Early Earth Wasn't So Hellish



http://www.universetoday.com/am/publish/anu_hadean_earth.html?18112005

New ANU research is set to radically overturn the conventional wisdom that early
Earth was a hellish planet barren of continents.

An international research team led by Professor Mark Harrison of the Research
School of Earth Sciences analysed unique 4 to 4.35 billion-year-old minerals
from outback Australia and found evidence that a fringe theory detailing the
development of continents during the first 500 million years of Earth history -
the Hadean ("hellish") Eon - is likely to be correct.

The research, published in the latest edition of Science, follows on from
results by Professor Harrison and his colleagues published earlier this year
that confirmed that our planet was also likely to have had oceans during most of
the Hadean.

"A new picture of early Earth is emerging," Professor Harrison said. "We have
evidence that the Earth's early surface supported water - the key ingredient in
making our planet habitable. We have evidence that this water interacted with
continent-forming magmas throughout the Hadean.

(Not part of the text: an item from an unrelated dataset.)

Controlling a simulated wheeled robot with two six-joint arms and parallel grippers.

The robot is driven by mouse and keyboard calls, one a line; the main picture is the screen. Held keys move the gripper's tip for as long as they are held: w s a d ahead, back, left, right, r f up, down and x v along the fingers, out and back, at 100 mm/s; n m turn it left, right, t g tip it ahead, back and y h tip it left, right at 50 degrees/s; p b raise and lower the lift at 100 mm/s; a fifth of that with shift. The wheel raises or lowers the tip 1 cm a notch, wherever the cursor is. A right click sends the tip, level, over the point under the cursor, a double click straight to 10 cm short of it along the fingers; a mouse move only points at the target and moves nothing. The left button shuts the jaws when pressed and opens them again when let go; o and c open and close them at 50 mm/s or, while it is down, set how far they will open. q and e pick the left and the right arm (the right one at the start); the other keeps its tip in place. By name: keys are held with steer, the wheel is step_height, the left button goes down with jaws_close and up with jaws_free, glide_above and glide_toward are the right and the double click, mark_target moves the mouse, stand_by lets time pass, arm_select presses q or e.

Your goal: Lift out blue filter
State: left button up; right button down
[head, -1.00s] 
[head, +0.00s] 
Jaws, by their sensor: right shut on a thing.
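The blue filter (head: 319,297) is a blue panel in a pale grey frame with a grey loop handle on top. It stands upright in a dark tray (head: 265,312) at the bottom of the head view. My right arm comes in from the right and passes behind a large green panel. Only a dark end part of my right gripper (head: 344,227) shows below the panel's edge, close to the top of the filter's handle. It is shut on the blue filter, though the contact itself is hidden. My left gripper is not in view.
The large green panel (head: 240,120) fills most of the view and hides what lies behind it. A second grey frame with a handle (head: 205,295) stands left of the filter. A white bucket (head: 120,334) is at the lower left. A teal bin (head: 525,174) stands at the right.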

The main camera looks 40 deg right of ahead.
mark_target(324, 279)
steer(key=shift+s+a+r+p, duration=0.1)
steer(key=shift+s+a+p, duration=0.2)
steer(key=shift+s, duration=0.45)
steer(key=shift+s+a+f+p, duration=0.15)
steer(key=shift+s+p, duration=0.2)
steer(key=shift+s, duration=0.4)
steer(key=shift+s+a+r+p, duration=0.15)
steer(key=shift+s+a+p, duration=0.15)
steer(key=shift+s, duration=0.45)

"And now we have evidence that massive amounts of continental crust were
produced almost immediately upon Earth formation. The Hadean Earth may have
looked much like it does today rather than our imagined view of a desiccated
world devoid of continents."

Professor Harrison and his team gathered their evidence from zircons, the oldest
known minerals on Earth, called zircons. These ancient grains, typically about
the width of a human hair, are found only in the Murchison region of Western
Australia. The team analysed the isotopic properties of the element hafnium in
about 100 tiny zircons that are as old as 4.35 billion years.

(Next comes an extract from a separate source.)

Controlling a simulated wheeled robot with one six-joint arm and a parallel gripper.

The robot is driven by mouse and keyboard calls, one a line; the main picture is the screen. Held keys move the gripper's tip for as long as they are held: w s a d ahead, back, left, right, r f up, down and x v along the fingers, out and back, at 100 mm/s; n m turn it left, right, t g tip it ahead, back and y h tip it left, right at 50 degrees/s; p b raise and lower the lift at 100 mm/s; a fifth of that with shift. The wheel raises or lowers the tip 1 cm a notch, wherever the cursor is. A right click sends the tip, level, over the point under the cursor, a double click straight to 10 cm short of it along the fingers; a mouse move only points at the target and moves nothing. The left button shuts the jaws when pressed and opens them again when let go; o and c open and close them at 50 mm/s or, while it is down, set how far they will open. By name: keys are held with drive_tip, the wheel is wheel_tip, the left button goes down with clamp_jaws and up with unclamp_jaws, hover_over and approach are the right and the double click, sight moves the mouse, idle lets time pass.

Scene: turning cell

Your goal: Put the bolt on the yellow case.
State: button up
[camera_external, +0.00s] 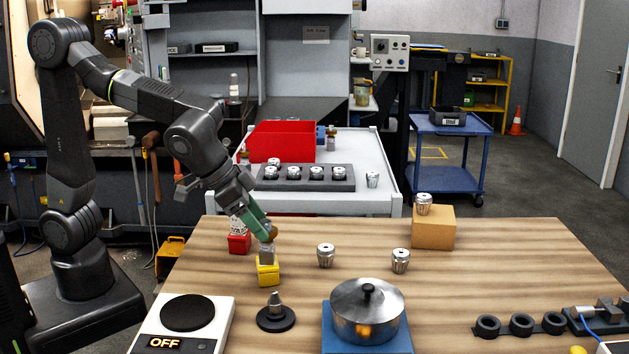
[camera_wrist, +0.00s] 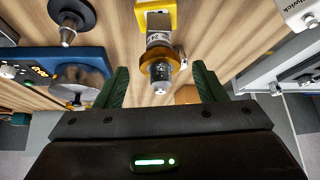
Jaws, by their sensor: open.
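The yellow case (camera_external: 268,273) sits on the wooden table, and its edge shows at the top of the wrist view (camera_wrist: 170,12). A grey metal piece with a brass-coloured ring, apparently the bolt (camera_external: 267,254), stands upright on the case; it also shows in the wrist view (camera_wrist: 158,42). My gripper (camera_external: 262,228) is just above the case at the bolt's upper end. In the wrist view its green fingers (camera_wrist: 160,82) are spread apart, with the bolt's tip between them and a gap on each side. The fingers partly hide the bolt's top in the external view.
A red case (camera_external: 240,245) with a part on top stands close behind left. Two collets (camera_external: 326,255) stand to the right. A black-based cone (camera_external: 276,315), a hot plate (camera_external: 187,320) and a pot (camera_external: 368,312) are in front. A cardboard box (camera_external: 433,232) stands at the back right.

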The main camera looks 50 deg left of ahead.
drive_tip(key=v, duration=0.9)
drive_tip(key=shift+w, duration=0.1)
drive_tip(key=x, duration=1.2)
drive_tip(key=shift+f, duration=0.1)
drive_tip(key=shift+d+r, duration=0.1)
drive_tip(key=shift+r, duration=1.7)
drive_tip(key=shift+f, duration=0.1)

Conventionally, it has been believed that the Earth's continents developed
slowly over a long period of time beginning about 4 billion years ago - or 500
million years after the planet formed.

However, hafnium isotope variations produced by the radioactive decay of an
isotope of lutetium indicate many of these ancient zircons formed in a
continental setting within about 100 million years of Earth formation.

"The evidence points to almost immediate development of continent followed by
its rapid recycling back into the mantle via a process akin to modern plate
tectonics," according to Professor Harrison.

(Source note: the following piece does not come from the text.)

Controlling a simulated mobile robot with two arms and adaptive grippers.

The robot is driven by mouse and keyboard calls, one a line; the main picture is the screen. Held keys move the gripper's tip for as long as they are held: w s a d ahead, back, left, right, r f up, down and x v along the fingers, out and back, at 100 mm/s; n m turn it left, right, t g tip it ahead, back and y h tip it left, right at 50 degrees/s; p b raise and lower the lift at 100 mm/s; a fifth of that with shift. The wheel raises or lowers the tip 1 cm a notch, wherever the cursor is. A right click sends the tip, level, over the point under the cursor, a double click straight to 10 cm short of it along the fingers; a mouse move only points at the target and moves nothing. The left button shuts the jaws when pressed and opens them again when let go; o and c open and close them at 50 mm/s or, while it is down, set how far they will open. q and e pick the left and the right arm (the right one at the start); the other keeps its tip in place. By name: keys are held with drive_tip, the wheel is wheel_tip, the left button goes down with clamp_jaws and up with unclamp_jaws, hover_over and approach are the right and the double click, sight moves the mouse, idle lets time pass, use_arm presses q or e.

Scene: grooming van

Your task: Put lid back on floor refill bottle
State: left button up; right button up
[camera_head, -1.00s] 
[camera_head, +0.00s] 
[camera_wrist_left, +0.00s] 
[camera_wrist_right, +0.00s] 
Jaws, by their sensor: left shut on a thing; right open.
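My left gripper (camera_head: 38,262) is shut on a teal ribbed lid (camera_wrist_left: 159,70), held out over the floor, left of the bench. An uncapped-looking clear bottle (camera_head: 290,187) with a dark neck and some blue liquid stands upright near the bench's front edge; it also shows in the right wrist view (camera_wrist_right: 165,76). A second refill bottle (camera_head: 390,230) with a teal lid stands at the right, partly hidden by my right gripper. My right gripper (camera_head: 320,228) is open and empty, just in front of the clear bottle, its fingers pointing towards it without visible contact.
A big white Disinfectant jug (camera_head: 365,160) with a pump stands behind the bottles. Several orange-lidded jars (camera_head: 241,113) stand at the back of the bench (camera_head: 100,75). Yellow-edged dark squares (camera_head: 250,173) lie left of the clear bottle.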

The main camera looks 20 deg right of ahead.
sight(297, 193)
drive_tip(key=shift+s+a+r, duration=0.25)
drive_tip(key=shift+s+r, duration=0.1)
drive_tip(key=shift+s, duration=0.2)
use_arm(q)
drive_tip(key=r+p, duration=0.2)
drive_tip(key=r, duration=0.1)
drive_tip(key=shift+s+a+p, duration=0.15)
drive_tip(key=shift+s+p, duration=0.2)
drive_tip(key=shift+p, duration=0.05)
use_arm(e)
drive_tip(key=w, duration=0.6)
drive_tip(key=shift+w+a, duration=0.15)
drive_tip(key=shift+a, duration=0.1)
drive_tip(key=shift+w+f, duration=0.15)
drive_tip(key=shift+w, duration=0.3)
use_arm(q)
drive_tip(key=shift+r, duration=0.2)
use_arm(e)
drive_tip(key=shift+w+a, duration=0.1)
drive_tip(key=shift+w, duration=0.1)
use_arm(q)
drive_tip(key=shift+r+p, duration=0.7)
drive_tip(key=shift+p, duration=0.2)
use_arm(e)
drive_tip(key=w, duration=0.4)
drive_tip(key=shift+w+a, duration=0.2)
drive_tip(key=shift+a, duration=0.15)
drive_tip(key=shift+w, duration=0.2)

The isotopic imprint left on the mantle by early melting shows up again in
younger zircons - providing evidence that they have tapped the same source. This
suggests that the amount of mantle processed to make continent must have been
enormous.

"The results are consistent with the Earth hosting a similar mass of continental
crust as the present day at 4.5-4.4 billion years.

"This is a radical departure from conventional wisdom regarding the Hadean
Earth," said Professor Harrison.

"But these ancient zircons represent the only geological record we have for that
period of Earth history and thus the stories they tell take precedence over
myths that arose in the absence of observational evidence."

"The simplest explanation of all the evidence is that essentially from its
formation, the planet fell into a dynamic regime that has persisted to the
present day."

Original Source: ANU News Release
http://info.anu.edu.au/mac/Media/Media_Releases/_2005/_November/_181105harrisonc
ontinents.asp



Alan

http://www.veloceraptor.free-online.co.uk/enigma.html

http://veloceraptor.blogspot.com/
.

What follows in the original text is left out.